Semenjak kebebasan demokrasi (kebablasan) terus didengungkan, sedikit-sedikit bicara Hak Azasi Manusia, seringkali profesi yang berhubungan langsung dengan manusia apalagi anak mendapat sorotan tajam dan salah satunya adalah guru. Tak dinyana, dunia pendidikan kita kerapkali tertindas dengan pelanggaran HAM. Sedikit saja kesalahan guru diperbuat, orangtua langsung bertindak melapor ke aparat hukum. Akhirnya tak sedikit para guru menjadi khawatir untuk memberikan didikan tegas kepada murid, mereka memilih cuek, dak ngurus, terserah ikak-lah daripada dilaporkan ke pihak berwajib karena “memukul”, “menjewer”, “menjemur” murid yang bakalan berakibat fatal dalam ranah hukum dan media akan ramai memberitakan.

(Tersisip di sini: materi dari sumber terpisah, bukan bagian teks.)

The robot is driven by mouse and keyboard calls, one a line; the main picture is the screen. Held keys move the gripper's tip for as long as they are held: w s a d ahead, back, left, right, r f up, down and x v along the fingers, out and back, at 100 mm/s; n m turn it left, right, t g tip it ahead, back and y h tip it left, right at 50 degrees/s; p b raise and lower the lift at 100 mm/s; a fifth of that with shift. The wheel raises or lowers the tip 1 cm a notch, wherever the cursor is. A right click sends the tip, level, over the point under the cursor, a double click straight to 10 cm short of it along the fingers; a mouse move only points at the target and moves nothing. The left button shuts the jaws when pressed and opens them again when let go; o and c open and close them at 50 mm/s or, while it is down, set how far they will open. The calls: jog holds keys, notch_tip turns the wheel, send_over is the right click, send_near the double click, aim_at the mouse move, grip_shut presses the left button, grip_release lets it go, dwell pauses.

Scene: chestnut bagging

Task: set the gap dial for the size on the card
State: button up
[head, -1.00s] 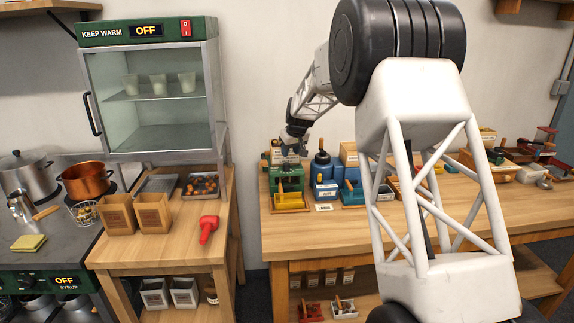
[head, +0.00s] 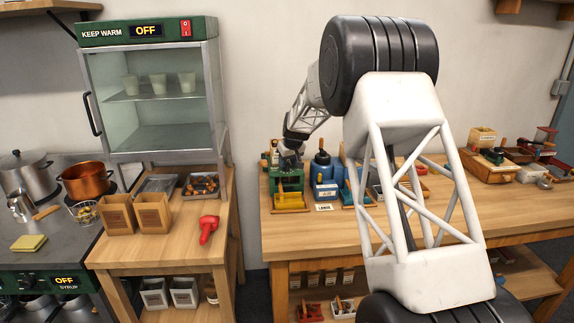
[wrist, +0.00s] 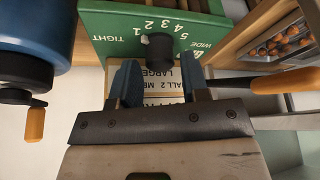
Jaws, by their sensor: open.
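The gap dial is a black knob (wrist: 158,48) on a green machine (wrist: 110,22), with a number scale from TIGHT to WIDE. My gripper (wrist: 158,78) is open, with one finger on each side of the knob's near end. I cannot tell whether they touch it. A pale label (wrist: 155,92) with words about small and large sizes lies behind my fingers, partly hidden. In the head view my gripper (head: 290,158) is over the green machine (head: 287,183), hiding its dial. A small white card (head: 323,208) reading LARGE lies on the bench in front.
A blue machine (head: 325,168) stands close to the right of the green one; it also shows at the left in the wrist view (wrist: 35,45). A wooden box of chestnuts (wrist: 285,45) is at the upper right there. Bare bench (head: 300,232) lies in front.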

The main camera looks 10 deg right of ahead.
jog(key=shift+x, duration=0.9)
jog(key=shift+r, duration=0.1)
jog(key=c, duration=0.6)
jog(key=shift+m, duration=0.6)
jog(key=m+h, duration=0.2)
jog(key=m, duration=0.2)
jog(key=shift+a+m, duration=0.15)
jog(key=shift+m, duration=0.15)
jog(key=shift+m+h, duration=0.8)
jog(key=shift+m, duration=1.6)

Siswa tidak bisa dikatakan salah, karena kedewasaan mereka dalam bertindak sesuai usia yang demikian. Tapi disinilah peran orangtua untuk bersikap dewasa terhadap pemasalahan guru dan siswa. Karena antara orangtua dan guru sesungguhnya adalah kerjasama dalam mendidik sang anak. Guru hanyalah membantu orangtua bagaimana mengajar dan mendidik anak, sedangkan orangtua adalah bertanggungjawab secara keseluruhan terhadap anak.
Nah, ketika guru diperlakukan tidak manusiawi, diganggu psikologi oleh siswa bahkan orangtua murid, guru yang kehidupannya merana ekonomi, hidup jauh di pelosok demi murid, jika sedikit kesalahan akan diseret ke meja, apa tindakan organisasi keguruan seperti PGRI? Sudahkah peran PGRI melindungi profesi para guru saat ini? Ini benar-benar pertanyaan akibat ketidaktahuan saya terhadap peran organisasi PGRI selama ini selain kegiatan serimonial dan membayar uang wajib bagi setiap guru.